- [WRITTEN REQUEST] Select the lines that hold the word "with" and copy each one.

- [MATERIAL]
>>>>>

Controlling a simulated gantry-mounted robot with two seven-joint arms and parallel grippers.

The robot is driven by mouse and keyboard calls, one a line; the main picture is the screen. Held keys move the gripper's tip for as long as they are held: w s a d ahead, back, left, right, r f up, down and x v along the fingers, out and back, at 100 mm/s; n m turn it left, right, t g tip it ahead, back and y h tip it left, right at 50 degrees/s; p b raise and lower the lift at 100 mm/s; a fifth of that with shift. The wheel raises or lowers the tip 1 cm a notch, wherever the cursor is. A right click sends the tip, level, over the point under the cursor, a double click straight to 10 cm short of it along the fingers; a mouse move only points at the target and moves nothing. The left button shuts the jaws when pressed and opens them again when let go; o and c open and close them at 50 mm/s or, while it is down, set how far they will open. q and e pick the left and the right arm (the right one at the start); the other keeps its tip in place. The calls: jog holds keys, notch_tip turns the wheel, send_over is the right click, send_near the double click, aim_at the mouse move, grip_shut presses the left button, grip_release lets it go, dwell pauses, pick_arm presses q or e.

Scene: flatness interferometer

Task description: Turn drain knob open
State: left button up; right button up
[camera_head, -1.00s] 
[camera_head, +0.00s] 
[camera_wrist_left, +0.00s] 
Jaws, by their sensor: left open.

<<<<<

- [REPLY TO THE EXERCISE]
Controlling a simulated gantry-mounted robot with two seven-joint arms and parallel grippers.
The robot is driven by mouse and keyboard calls, one a line; the main picture is the screen. Held keys move the gripper's tip for as long as they are held: w s a d ahead, back, left, right, r f up, down and x v along the fingers, out and back, at 100 mm/s; n m turn it left, right, t g tip it ahead, back and y h tip it left, right at 50 degrees/s; p b raise and lower the lift at 100 mm/s; a fifth of that with shift. The wheel raises or lowers the tip 1 cm a notch, wherever the cursor is. A right click sends the tip, level, over the point under the cursor, a double click straight to 10 cm short of it along the fingers; a mouse move only points at the target and moves nothing. The left button shuts the jaws when pressed and opens them again when let go; o and c open and close them at 50 mm/s or, while it is down, set how far they will open. q and e pick the left and the right arm (the right one at the start); the other keeps its tip in place. The calls: jog holds keys, notch_tip turns the wheel, send_over is the right click, send_near the double click, aim_at the mouse move, grip_shut presses the left button, grip_release lets it go, dwell pauses, pick_arm presses q or e.

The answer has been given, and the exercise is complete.